Scalable and scope-bounded software verification in Varvel

Software model checking and static analysis have matured over the last decade, enabling their use in automated software verification. However, lack of scalability makes these tools hard to apply in industry practice. Furthermore, approximations in the models of program and environment lead to a profusion of false alarms. This paper proposes DC2, a verification framework using scope-bounding to address the issue of scalability, while retaining enough precision to avoid false alarms in practice. DC2 splits the analysis problem into manageable parts , relying on a combination of three automated techniques: (a) techniques to infer useful specifications for functions in the form of pre- and post-conditions; (b) stub inference techniques that infer abstractions to replace function calls beyond the verification scope; and (c) automatic refinement of pre- and post-conditions using counterexamples that are deemed to be false alarms by a user. The techniques enable DC2 to perform iterative reasoning over the calling environment of functions, to find non-trivial bugs and fewer false alarms.
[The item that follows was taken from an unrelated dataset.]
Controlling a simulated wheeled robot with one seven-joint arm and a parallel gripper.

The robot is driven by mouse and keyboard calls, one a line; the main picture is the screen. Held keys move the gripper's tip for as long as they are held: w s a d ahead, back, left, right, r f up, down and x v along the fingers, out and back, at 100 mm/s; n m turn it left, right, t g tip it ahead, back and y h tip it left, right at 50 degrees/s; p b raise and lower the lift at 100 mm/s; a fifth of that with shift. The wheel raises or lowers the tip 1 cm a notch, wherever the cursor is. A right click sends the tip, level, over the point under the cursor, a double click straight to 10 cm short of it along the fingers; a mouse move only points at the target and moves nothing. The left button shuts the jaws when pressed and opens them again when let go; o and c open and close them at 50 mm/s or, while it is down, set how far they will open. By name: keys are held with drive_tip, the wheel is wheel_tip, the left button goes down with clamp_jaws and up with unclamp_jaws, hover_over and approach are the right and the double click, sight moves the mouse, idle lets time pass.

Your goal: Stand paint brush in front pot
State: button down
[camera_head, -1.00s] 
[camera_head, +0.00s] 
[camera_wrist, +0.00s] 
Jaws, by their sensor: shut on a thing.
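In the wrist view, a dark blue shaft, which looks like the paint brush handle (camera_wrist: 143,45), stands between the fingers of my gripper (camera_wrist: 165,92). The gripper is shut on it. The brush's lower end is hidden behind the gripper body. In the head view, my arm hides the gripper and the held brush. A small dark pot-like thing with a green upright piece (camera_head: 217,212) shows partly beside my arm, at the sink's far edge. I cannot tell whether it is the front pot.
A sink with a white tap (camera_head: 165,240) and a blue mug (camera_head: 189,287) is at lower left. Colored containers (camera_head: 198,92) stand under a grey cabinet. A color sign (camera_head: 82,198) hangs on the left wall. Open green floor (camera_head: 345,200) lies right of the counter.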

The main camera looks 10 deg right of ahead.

Based on the DC2 framework, we have developed a software model checking tool for C/C++ programs called Varvel , which has been in industrial use at NEC for a number of years. In addition to DC2, we describe other scalability and usability improvements in Varvel that have enabled its successful application on numerous large software projects. These include model simplifications, support for witness understanding to improve debugging assistance, and handling of C++ programs. We present experimental evaluations that demonstrate the effectiveness of DC2 and report on the usage of Varvel in NEC.